**INSTRUCTIONS TO FOLLOW:** Retype everything in the listing, leaving each line exactly as it is.

-- start --

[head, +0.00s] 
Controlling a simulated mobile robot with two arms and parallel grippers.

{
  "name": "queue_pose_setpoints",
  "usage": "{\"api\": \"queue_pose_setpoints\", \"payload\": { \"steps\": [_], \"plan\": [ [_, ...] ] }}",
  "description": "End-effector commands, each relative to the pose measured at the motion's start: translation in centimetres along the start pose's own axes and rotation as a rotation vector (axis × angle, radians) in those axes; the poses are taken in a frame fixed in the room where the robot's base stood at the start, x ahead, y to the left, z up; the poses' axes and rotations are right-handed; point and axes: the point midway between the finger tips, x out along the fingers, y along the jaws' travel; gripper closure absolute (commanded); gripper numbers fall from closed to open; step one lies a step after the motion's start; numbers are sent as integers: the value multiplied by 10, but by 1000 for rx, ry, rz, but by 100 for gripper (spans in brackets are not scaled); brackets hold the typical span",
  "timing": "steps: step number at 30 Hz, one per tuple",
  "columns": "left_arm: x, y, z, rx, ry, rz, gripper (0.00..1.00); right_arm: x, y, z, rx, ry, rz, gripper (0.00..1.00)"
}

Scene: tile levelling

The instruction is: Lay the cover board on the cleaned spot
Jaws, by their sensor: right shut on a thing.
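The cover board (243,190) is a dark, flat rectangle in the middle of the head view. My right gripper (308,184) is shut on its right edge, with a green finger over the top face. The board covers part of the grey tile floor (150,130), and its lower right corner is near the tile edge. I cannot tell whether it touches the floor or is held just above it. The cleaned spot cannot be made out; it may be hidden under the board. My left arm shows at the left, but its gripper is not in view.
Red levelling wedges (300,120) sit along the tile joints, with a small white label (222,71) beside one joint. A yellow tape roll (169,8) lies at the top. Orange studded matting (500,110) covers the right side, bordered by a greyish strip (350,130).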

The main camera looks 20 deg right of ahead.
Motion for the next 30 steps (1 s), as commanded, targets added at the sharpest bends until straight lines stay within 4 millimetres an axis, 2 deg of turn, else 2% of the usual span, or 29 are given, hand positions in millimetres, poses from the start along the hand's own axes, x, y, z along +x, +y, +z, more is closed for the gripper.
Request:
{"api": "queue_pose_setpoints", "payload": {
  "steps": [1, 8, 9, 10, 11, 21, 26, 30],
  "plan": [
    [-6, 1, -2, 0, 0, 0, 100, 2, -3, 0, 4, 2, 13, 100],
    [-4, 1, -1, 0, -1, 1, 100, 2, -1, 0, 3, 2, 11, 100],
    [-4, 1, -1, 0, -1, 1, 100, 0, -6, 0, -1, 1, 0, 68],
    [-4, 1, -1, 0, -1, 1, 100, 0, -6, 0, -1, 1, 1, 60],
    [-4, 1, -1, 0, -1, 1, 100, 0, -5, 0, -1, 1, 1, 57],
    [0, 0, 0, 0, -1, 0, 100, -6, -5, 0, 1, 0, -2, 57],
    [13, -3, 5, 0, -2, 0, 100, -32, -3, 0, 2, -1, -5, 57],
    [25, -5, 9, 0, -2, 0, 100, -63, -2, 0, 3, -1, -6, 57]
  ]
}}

-- end --

**ANSWER TO THIS PROBLEM:**
[head, +0.00s] 
Controlling a simulated mobile robot with two arms and parallel grippers.

{
  "name": "queue_pose_setpoints",
  "usage": "{\"api\": \"queue_pose_setpoints\", \"payload\": { \"steps\": [_], \"plan\": [ [_, ...] ] }}",
  "description": "End-effector commands, each relative to the pose measured at the motion's start: translation in centimetres along the start pose's own axes and rotation as a rotation vector (axis × angle, radians) in those axes; the poses are taken in a frame fixed in the room where the robot's base stood at the start, x ahead, y to the left, z up; the poses' axes and rotations are right-handed; point and axes: the point midway between the finger tips, x out along the fingers, y along the jaws' travel; gripper closure absolute (commanded); gripper numbers fall from closed to open; step one lies a step after the motion's start; numbers are sent as integers: the value multiplied by 10, but by 1000 for rx, ry, rz, but by 100 for gripper (spans in brackets are not scaled); brackets hold the typical span",
  "timing": "steps: step number at 30 Hz, one per tuple",
  "columns": "left_arm: x, y, z, rx, ry, rz, gripper (0.00..1.00); right_arm: x, y, z, rx, ry, rz, gripper (0.00..1.00)"
}

Scene: tile levelling

The instruction is: Lay the cover board on the cleaned spot
Jaws, by their sensor: right shut on a thing.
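The cover board (243,190) is a dark, flat rectangle in the middle of the head view. My right gripper (308,184) is shut on its right edge, with a green finger over the top face. The board covers part of the grey tile floor (150,130), and its lower right corner is near the tile edge. I cannot tell whether it touches the floor or is held just above it. The cleaned spot cannot be made out; it may be hidden under the board. My left arm shows at the left, but its gripper is not in view.
Red levelling wedges (300,120) sit along the tile joints, with a small white label (222,71) beside one joint. A yellow tape roll (169,8) lies at the top. Orange studded matting (500,110) covers the right side, bordered by a greyish strip (350,130).

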The main camera looks 20 deg right of ahead.
Motion for the next 30 steps (1 s), as commanded, targets added at the sharpest bends until straight lines stay within 4 millimetres an axis, 2 deg of turn, else 2% of the usual span, or 29 are given, hand positions in millimetres, poses from the start along the hand's own axes, x, y, z along +x, +y, +z, more is closed for the gripper.
Request:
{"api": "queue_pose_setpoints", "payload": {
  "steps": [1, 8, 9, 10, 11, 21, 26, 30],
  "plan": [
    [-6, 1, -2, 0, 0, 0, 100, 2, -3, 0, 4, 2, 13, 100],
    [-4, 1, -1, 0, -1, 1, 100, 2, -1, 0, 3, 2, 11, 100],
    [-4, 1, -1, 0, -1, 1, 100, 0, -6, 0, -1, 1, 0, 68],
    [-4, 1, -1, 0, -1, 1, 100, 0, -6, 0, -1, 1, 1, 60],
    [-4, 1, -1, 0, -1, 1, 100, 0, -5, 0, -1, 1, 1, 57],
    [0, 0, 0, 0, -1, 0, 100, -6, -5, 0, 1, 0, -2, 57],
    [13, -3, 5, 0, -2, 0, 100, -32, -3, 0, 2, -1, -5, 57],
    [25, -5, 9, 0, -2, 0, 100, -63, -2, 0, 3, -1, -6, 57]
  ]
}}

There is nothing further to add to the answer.